One feature of The Long Recall will be a “Time Machine”; under this heading readers can find commentary written after the war that reflects on the events of that day. This is a space that we hope will increasingly feature contributions by regular readers of the site. We also invite readers to share links and information about additional publications and resources that we can use to make the daily aggregator richer and more representative.
There is no point in concealing the fact: The Long Recall is being assembled by a group of convinced Union loyalists. However, we hope to present Confederate views and news fairly and accurately as well. Most histories of the war scant the internal politics of the Confederacy as well as the state and local politics of the Union side.
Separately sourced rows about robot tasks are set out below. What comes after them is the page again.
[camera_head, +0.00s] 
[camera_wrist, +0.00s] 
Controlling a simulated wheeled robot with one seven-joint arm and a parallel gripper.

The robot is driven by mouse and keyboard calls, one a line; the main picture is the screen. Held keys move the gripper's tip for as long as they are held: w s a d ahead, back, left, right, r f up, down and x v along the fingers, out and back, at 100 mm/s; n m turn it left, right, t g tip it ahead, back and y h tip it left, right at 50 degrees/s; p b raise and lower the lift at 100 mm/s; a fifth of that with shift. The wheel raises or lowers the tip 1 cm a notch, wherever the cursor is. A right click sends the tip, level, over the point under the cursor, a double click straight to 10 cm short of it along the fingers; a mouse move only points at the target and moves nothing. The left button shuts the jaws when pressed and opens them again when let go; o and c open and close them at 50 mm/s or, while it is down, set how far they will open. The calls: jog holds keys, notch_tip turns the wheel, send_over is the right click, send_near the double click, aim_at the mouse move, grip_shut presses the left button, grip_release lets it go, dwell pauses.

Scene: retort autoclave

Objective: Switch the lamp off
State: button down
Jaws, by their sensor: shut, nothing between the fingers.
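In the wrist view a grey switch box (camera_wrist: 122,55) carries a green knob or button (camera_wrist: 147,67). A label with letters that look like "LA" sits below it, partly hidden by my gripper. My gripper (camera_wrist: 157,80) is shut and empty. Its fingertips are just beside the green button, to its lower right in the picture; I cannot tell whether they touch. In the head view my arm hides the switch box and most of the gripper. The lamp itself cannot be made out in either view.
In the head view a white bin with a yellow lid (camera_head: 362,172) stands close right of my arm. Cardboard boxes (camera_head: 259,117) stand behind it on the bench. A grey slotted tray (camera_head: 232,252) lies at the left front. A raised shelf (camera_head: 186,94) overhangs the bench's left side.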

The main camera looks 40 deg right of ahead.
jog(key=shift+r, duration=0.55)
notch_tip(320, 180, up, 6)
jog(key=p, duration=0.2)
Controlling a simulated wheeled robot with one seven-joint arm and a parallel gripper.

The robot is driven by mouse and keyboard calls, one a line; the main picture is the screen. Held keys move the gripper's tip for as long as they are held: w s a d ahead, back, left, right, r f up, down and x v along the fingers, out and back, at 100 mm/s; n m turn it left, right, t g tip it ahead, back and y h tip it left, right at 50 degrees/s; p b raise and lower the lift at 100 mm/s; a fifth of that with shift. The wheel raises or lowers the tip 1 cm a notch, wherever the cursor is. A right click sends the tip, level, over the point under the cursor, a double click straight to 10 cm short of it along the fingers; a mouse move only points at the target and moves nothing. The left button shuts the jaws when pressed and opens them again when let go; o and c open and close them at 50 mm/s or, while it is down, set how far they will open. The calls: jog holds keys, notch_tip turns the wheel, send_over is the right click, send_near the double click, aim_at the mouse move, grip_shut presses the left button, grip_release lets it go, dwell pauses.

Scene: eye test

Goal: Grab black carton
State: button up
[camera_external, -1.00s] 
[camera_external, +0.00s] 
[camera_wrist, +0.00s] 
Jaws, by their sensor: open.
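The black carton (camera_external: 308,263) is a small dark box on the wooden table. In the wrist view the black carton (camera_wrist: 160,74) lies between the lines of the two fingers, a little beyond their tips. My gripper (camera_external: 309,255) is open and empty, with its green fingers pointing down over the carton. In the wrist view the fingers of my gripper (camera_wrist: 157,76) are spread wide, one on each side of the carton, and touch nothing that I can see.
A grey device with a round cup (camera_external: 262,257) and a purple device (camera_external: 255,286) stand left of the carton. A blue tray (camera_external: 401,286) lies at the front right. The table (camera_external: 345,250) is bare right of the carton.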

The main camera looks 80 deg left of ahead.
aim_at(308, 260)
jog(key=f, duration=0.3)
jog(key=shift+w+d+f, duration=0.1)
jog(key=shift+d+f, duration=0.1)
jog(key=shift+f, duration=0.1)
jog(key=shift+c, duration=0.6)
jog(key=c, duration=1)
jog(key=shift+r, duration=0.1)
We hope that the use of local newspapers north and south will help us give readers a fuller picture of the complexity of the war than conventional histories give. We hope as well to be able to capture the human realities of the war: disrupted lives and households, the privation and the anguish of loss, the bitterness and horror of the guerilla conflicts that spread across the country, the fate of slaves gradually moving towards freedom, the stories of millions of women suddenly faced with the responsibility of feeding and clothing families and running farms in the absence of men.
We will rely on our readers to keep us honest, fresh and well informed. If you aren’t getting the news you want, let us know. If we are neglecting an important aspect of the conflict, or being less than fair in our coverage, let us know. Over time, with your help, we can build a new kind of monument to the Civil War and to the heroism, idealism and self-sacrifice that allowed a reunited people to emerge from the conflict and preserved a legacy of liberty that is still ours today.